Sunday: Meet the man who drew ‘Harry Potter’ book covers, 100 comic book artists at Maine Comics Arts Festival

Written by: Ray Routhier


Jimmy Gownley was 15, an aspiring comic book artist, when his friends suggested he should create a comic book about them.

Gownley grew up reading comics about Spider-Man, Superman and the like, so to him a comic book about teens in a small Pennsylvania town seemed lame.

“I thought it was the dumbest idea ever,” said Gownley, 42. “But I did it and sold it out of my locker.”

The comic book, “Shades of Gray,” was getting national distribution a few years later and issues were eventually collected into paperback books. Gownley later launched another comic book series, about a 9-year-old girl, called “Amelia Rules,” which has become a huge hit.

To find out more about Gownley’s life in comics, you could read his recent memoir, “The Dumbest Idea Ever,” or you could go see him Sunday and have a chat.

Gownley is one of the 100 or so comic artists and writers who will gather at the Portland Company Marine Complex on Fore Street for the Maine Comics Arts Festival on Sunday.

The show differs from other comics shows because there are no comic book vendors, no ancillary pop-culture media. Just people who create comics, talking to fans, explaining and demonstrating what they do.

“There are (comics festivals) like this one, but it’s still unusual, and it has a great reputation,” said Gownley, from his home in Harrisburg, Pennsylvania. “If you think about music, you think about musicians. But when you think about comics, you think about fanboys and geek culture, which I think is to the detriment of comics. The best comics should have something for everyone.”

Some of the better known guests at this year’s event besides Gownley include Kazu Kibuishi, creator of the “Amulet” comic series, and the artist for the covers of the “Harry Potter” books; Sean Murphy, DC Comics artist for “The Wake” and “Joe the Barbarian”; and “Big Nate” creator Lincoln Peirce, who lives in Portland.

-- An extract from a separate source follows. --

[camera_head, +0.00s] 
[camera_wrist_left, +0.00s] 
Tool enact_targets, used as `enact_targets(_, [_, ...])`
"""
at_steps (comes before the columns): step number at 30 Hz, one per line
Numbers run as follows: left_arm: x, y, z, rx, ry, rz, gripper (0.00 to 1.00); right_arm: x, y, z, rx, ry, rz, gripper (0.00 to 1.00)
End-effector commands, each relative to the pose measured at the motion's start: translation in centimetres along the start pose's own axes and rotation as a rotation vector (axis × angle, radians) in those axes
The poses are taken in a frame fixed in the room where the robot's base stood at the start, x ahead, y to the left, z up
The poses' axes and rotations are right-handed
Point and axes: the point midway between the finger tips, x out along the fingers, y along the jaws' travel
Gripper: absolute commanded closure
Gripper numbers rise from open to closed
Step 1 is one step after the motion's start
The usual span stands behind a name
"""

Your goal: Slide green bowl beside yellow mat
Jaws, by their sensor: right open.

All of the attendees, plus small bios, are listed on the festival’s website, The list includes writers and artists from New England and from all over the country.

The festival was started in 2009 by Rick Lowell and Laura O’Meara of Casablanca Comics, with stores in Portland and Windham. Their comic book store has been in business for 27 years.

The festival has been growing every year, Lowell said. Last year, there were about 70 creative folks at the festival, held at the Ocean Gateway marine terminal in Portland. This year the festival moved to the larger Portland Company space, just a short walk up Fore Street and the guest list was expanded to 100.

“We just wanted something where the focus would be on the creator,” said Lowell. “Comics have become more mainstream, and they’re huge. That’s great, but there’s more to comics than the movies and TV shows. Our event focuses more on the creative side.”

While all the attendees will be available to chat, there will be some scheduled programming during the day. Peirce, for instance, will be signing his books from 10 a.m. to 1 p.m.

At 11:30 a.m., comic book artist Jay Piscopo will invite students to try their hand at cartoon art, with demonstrations and help.

At 1:30 p.m. there’ll be an Iron Cartoonist competition among three yet-to-be-named cartoonists, drawing against each other and the clocks. Guest judges will determine the winner.

At 2:30 p.m. the audience can listen in on a conversation with Gownley and Kibuishi, as they discuss all things comics.

Listening to Gownley may help aspiring creative types in the audience find their own “dumbest idea ever.”